Revising its June estimates significantly upwards, Dixons Carphone now says that 10 million customers were involved in last year’s data breach.
When the breach was first disclosed in June, the company announced that 1.2 million names, addresses and email addresses had been accessed, in addition to the details of 5.9 million payment cards, though the company assured customers that the vast majority of these had chip-and-pin protection.
The company has been working with external experts including the National Crime Agency to investigate the hack since it was discovered, and says that its investigation is now nearing completion.
It initially reported that no fraudulent activity resulting from the breach had been observed, and that there was no indication that customer data had left the company’s systems.
Again, we’re disappointed in having fallen short here, and very sorry for any distress we’ve caused our customers.
– Alex Baldock, CEO, Dixons Carphone
However, the investigation has now revealed that personal data may have been exfiltrated, and that almost ten times as many customers were impacted by the breach as Dixons Carphone initially reported.
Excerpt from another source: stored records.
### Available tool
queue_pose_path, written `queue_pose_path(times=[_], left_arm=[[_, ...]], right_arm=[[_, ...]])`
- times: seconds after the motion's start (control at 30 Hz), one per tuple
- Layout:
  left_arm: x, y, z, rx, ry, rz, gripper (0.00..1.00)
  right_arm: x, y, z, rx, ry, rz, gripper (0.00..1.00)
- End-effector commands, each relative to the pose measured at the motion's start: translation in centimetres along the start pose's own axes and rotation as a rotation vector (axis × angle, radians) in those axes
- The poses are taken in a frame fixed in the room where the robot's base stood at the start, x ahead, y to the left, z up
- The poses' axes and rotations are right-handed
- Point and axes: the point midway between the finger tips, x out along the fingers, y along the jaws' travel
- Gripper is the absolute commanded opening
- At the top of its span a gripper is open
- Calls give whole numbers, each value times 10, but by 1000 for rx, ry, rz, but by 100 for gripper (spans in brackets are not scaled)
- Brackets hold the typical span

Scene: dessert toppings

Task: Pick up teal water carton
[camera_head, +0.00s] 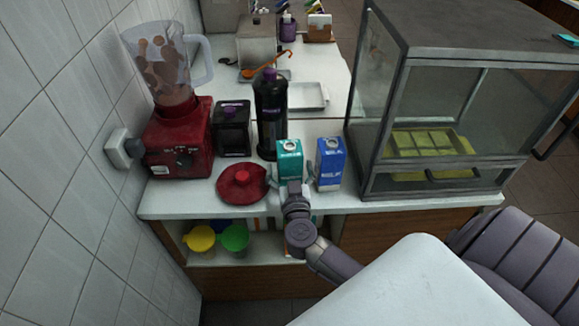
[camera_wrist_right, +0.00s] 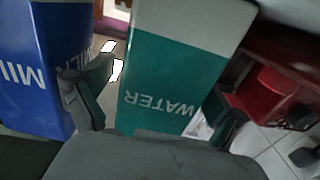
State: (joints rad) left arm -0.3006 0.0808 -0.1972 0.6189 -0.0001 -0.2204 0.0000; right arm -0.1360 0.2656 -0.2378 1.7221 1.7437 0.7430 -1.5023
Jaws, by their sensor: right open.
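The teal water carton (camera_head: 289,158) stands upright near the front edge of the white counter. It fills the middle of the right wrist view (camera_wrist_right: 165,75), where its WATER label appears upside down. My right gripper (camera_head: 292,180) is at the front of the carton. Its fingers are open, one on each side of the carton. The wrist view shows the gripper (camera_wrist_right: 155,115) with the carton between its fingers; I cannot tell whether either finger touches it. My left gripper is not in view.
A blue milk carton (camera_head: 330,163) stands close on the right, beside one finger. A black bottle (camera_head: 270,110) stands behind. A glass display case (camera_head: 440,110) fills the right of the counter (camera_head: 170,205).

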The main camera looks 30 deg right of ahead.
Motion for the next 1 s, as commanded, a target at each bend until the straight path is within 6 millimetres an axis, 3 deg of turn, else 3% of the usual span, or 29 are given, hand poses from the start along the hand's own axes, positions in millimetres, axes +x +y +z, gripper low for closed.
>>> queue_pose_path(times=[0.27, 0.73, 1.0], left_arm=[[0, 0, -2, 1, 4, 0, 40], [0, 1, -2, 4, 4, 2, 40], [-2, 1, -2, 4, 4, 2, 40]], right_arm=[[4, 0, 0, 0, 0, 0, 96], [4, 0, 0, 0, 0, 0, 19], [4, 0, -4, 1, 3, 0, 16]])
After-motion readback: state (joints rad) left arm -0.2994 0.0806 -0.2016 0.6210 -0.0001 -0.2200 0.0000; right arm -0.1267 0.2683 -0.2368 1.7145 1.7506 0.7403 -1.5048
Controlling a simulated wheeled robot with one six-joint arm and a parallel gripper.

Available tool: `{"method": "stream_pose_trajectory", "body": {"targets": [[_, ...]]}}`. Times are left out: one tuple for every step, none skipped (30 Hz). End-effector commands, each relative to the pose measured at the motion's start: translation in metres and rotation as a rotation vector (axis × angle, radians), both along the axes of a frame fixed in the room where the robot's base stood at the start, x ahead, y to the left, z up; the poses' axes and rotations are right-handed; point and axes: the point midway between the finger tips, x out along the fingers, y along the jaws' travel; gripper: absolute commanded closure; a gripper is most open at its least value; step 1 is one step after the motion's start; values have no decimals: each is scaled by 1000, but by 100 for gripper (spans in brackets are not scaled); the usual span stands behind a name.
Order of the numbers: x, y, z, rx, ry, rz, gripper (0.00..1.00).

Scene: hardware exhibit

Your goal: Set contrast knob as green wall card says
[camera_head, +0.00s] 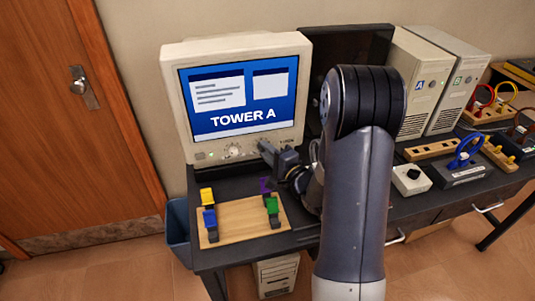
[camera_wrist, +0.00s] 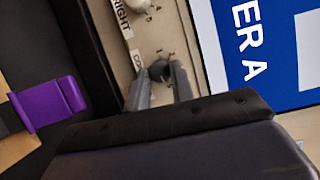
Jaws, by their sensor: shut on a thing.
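A beige CRT monitor (camera_head: 305,100) stands on the dark desk, its blue screen reading "TOWER A". A round white knob with tick marks (camera_head: 233,151) is on its lower front; it also shows in the wrist view (camera_wrist: 139,4) beside a label ending "RIGHT". The contrast knob (camera_wrist: 160,70), small and dark grey, sits by a label of which only "CO" shows. My gripper (camera_wrist: 163,82) is shut on this knob, one finger on each side. In the head view my gripper (camera_head: 263,147) is at the monitor's lower right front and hides the knob. No green wall card is in view.
A wooden board (camera_head: 238,217) with yellow, blue, green and purple clips lies before the monitor; the purple clip (camera_wrist: 62,102) is near my wrist. Two PC towers (camera_head: 418,85) (camera_head: 462,80) stand at right. A blue bin (camera_head: 178,235) is left of the desk.

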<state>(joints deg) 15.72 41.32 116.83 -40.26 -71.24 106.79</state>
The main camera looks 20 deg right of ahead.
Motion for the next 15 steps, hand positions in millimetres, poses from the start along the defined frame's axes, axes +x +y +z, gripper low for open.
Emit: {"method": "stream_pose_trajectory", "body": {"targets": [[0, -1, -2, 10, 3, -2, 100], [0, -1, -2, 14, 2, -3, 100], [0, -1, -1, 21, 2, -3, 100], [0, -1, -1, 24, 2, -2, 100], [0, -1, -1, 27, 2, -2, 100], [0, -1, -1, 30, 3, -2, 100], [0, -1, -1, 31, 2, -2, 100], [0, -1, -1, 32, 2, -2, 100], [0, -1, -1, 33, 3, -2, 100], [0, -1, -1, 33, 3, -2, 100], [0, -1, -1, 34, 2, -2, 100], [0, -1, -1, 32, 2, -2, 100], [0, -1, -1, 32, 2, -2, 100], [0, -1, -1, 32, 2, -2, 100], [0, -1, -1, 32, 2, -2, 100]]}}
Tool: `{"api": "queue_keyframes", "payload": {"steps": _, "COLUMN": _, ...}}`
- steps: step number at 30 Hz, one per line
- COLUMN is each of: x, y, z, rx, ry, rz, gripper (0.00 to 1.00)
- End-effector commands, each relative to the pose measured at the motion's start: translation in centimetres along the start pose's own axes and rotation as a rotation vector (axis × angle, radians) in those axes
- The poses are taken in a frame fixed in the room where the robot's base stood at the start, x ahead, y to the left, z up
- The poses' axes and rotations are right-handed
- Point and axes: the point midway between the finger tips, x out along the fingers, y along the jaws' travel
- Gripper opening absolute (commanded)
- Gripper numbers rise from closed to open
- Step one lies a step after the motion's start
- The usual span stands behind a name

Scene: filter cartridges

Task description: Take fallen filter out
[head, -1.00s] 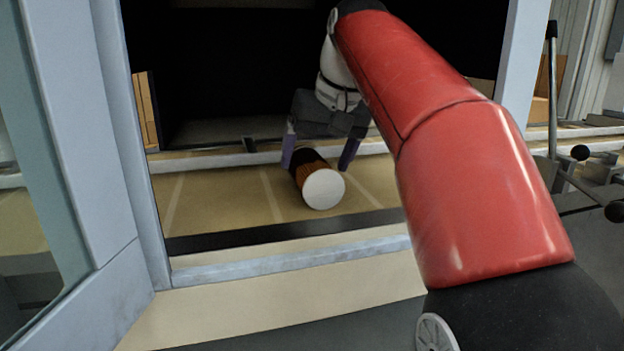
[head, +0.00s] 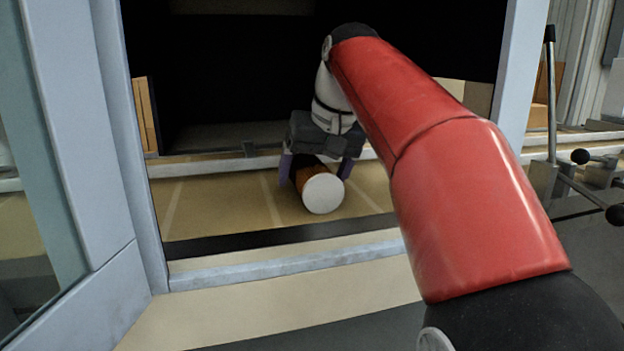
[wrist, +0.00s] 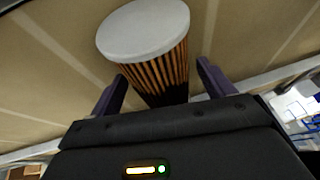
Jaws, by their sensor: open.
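The fallen filter (head: 323,193) lies on its side on the tan floor of the enclosure. It has a white round end cap facing the head camera, an orange-brown pleated body and a dark far part. In the wrist view the filter (wrist: 145,45) shows its white cap and pleats, with its far part running down between the fingers. My gripper (head: 317,172) is open, with its purple fingers on either side of the filter's body. In the wrist view gaps show between the filter and both fingers (wrist: 163,82), the wider one at the right.
The enclosure opening has a pale frame (head: 290,266) with a dark strip (head: 270,240) along its front edge. A pale rail (head: 210,165) runs behind the filter. Tan floor (head: 220,205) left of the filter is clear. Levers with black knobs (head: 580,156) stand outside at the right.

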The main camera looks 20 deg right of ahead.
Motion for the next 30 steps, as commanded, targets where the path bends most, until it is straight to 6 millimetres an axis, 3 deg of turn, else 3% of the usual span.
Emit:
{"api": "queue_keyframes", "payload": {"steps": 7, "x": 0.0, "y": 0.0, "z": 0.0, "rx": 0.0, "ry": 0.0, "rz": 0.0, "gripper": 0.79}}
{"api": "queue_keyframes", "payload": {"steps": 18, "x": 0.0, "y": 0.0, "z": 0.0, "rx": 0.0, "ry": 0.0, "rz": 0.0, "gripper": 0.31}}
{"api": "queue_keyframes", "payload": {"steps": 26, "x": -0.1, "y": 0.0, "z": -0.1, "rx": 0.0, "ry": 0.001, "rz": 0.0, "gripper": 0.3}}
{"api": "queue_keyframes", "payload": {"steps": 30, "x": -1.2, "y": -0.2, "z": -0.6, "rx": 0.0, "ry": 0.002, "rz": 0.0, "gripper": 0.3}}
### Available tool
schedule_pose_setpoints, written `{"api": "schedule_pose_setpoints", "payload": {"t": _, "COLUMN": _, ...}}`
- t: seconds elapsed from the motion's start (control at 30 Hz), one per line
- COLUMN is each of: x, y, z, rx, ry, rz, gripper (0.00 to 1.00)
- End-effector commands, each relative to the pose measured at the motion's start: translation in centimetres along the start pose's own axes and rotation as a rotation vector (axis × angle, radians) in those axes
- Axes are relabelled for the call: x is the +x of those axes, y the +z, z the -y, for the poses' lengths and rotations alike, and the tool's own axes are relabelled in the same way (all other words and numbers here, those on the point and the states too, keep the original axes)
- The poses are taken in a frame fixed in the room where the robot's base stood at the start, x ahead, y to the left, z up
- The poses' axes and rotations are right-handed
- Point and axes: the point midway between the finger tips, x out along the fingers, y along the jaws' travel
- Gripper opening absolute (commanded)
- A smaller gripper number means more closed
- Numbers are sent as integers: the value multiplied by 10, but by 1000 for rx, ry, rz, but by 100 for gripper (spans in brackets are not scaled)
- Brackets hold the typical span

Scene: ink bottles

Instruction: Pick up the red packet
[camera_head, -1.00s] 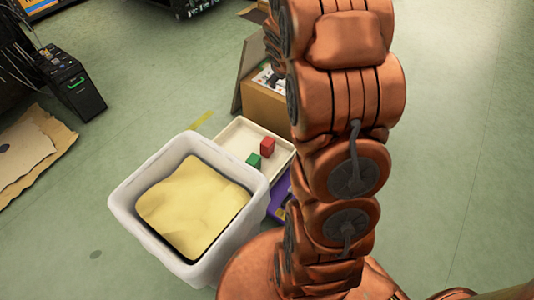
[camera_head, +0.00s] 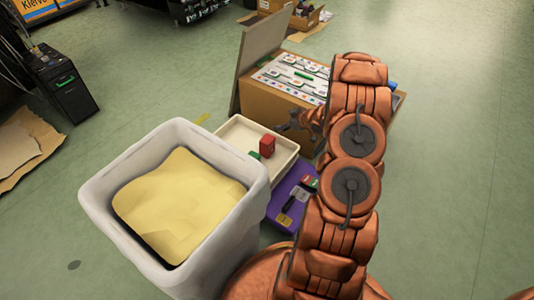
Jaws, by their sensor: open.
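A small red packet (camera_head: 267,146) stands upright in the shallow white tray (camera_head: 237,127), toward its right side. A green item (camera_head: 254,156) is beside it, partly hidden by the white bin's rim. My gripper (camera_head: 288,126) is dark and small in this view. It is above and to the right of the red packet, in front of the cardboard box, and appears apart from the packet. Its jaws are open, with nothing seen between them.
A tall white bin (camera_head: 88,196) with a yellow lining stands left of the tray. A purple mat (camera_head: 279,200) with small items, one with red on it, lies right of the tray. A cardboard box (camera_head: 256,106) with a board on top stands behind. Green floor is clear at right.

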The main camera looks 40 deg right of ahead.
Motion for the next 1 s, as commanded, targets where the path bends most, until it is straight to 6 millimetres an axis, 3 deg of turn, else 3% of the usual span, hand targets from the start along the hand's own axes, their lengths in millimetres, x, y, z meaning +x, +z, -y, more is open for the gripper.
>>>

“Since our data security review uncovered last year’s breach, we’ve been working around the clock to put it right,” said CEO Alex Baldock. “That’s included closing off the unauthorised access, adding new security measures and launching an immediate investigation, which has allowed us to build a fuller understanding of the incident that we’re updating on today.”
The company said in a statement (PDF) that it has put further security measures into place and increased its investment in cybersecurity. It says that it will be contacting all customers to apologise and advise them of protective steps they can take to reduce the risk of fraud.
“Again, we’re disappointed in having fallen short here, and very sorry for any distress we’ve caused our customers,” Baldock added. “I want to assure them that we remain fully committed to making their personal data safe with us.”